◆ **EXERCISE DIRECTIONS**
In the listing below, locate the lines that hold the string "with". Copy those lines.

◆ **AVAILABLE DATA**
= = =
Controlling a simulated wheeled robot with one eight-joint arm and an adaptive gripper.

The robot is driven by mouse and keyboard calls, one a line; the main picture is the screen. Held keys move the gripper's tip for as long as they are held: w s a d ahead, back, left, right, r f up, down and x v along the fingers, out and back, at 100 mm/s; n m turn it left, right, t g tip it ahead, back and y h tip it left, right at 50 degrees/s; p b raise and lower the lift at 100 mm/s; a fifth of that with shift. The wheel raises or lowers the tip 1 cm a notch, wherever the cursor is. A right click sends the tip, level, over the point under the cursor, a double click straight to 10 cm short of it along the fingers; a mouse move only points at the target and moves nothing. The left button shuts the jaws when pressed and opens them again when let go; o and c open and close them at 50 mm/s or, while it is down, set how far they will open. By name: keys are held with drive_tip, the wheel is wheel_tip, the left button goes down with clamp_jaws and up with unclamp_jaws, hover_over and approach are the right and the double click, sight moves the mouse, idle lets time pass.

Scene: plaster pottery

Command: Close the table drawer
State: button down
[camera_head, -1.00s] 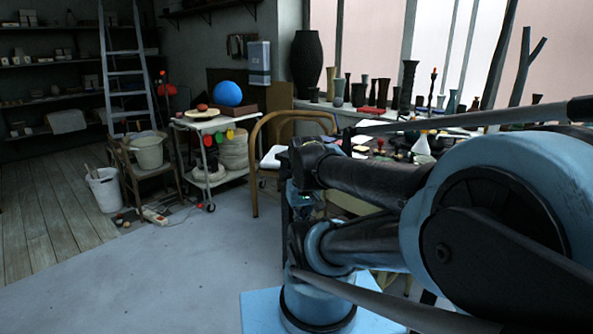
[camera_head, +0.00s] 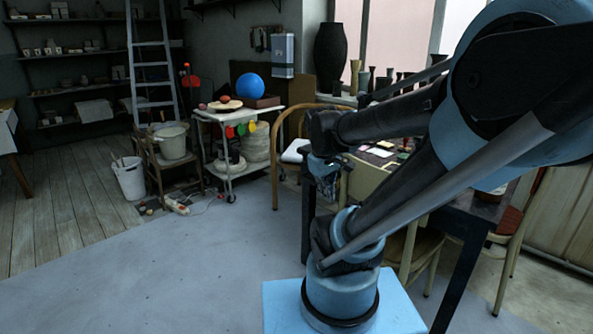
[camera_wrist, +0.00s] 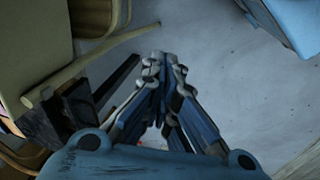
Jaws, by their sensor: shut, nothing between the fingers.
= = =
◆ **ANSWER TO THIS TASK**
Controlling a simulated wheeled robot with one eight-joint arm and an adaptive gripper.
The robot is driven by mouse and keyboard calls, one a line; the main picture is the screen. Held keys move the gripper's tip for as long as they are held: w s a d ahead, back, left, right, r f up, down and x v along the fingers, out and back, at 100 mm/s; n m turn it left, right, t g tip it ahead, back and y h tip it left, right at 50 degrees/s; p b raise and lower the lift at 100 mm/s; a fifth of that with shift. The wheel raises or lowers the tip 1 cm a notch, wherever the cursor is. A right click sends the tip, level, over the point under the cursor, a double click straight to 10 cm short of it along the fingers; a mouse move only points at the target and moves nothing. The left button shuts the jaws when pressed and opens them again when let go; o and c open and close them at 50 mm/s or, while it is down, set how far they will open. By name: keys are held with drive_tip, the wheel is wheel_tip, the left button goes down with clamp_jaws and up with unclamp_jaws, hover_over and approach are the right and the double click, sight moves the mouse, idle lets time pass.

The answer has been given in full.